Lots of bass at walls, lack of bass in center of room/listening position


I guess this is relatively common in listening system. Is there any way to smooth this out so I get more bass energy at my listening position? This happens with our without my 2x 18 inch subs. Room is 12 x 16 x 8 ft, speakers 4.5 ft apart on long axis and I am sitting 4.5 feet away. I tried moving back and forward but the entire middle center of the room except near the walls has decreased bass.
Is this a boundary effect or could it be due to bass cancellation effects?
smodtactical
Lots of bass at walls, lack of bass in center of room/listening position
@smodtactical  This is the classic description of a standing wave in the room.

While room treatment will help a little bit, its effect is marginal. You have two solutions both of which will work fine, depending on how you want to handle this.

The first is as others have suggested, move your subs around until you find a location that allows you to hear bass at the listening position. This can be tricky but can be done even with only one sub.

Now if you think you might want to hear the bass properly in any position in the room, then you need to break up the standing waves. The only way to do that (you can't do it with room treatment) is to use multiple subwoofers. You'll need at least 4 to do the job. This type of subwoofer approach is called a 'Distributed Bass Array' and is very effective- with the qualification that none of the subs operate above 80Hz. But its likely that your main speakers go lower than that, so this should be fairly easy. Below 80Hz your ear cannot tell where the bass is coming from- and the harmonics of the bass instruments will make you think that the bass is coming from in front of you.
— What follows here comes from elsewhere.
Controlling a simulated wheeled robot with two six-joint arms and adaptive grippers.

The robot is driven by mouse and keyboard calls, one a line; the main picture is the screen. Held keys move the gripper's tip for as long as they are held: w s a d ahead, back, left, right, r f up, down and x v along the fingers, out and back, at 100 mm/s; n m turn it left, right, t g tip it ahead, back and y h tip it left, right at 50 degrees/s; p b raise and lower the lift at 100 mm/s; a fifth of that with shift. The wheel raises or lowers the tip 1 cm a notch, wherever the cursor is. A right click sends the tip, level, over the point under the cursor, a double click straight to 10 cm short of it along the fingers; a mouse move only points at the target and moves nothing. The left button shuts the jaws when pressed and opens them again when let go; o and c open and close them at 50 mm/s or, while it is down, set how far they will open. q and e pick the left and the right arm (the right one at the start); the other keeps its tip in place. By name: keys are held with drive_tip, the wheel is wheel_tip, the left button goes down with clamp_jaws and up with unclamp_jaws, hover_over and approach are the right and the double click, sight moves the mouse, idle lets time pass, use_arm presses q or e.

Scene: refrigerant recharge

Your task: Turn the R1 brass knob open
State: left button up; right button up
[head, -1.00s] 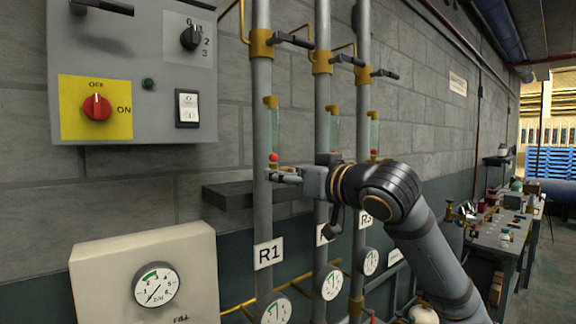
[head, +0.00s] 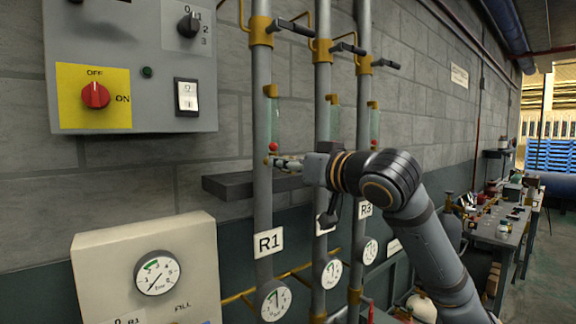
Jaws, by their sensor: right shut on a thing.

Two of the subs would be placed in front of you, and the other two placed asymmetrically in the room, with one maybe on one side wall and other other in the rear on the opposite side. You might get better results by putting one of the latter two out of phase with the rest. They can all be fed a mono signal- again, if kept below 80Hz this will work fine. To get bass evenly distributed at all frequencies this is the most elegant approach. There is one subwoofer that is built specifically for this purpose, the Swarm, made by Audiokinesis in Texas.  Good Luck!
Move you listening position closer to a wall boundary.  You may need to be anywhere from inches to 2-3 feet from the wall.
Guys thanks for all the feedback!
I forgot to mention my speakers are Yamaha NS5000 and they are about 1 foot off the wall. As for the separation I know its not ideal but i just don't have much space because I have a door to the left of my left channel and my sub to the right of the right channel.

My right sub is at the front right corner. My left is at the back left corner. Both firing down the long axis. I guess if I had 4 smaller subs I might get a better response than 2 subs. I don't have a ton of space to move my subs around because of other items in the room.

Would changing the firing direction of the subs make a difference since bass waves below 80 as you said are non-directional. I might be able to move one of my subs to a position where it is to the right of the listening position firing at the center of the room. I can't really do a crawl again because of so many other things in my room (it is a bedroom).
And I guess I am kind of stuck with the bass without subs because to fix it there I would have to I am guessing pull my speakers out further which I can't do right now.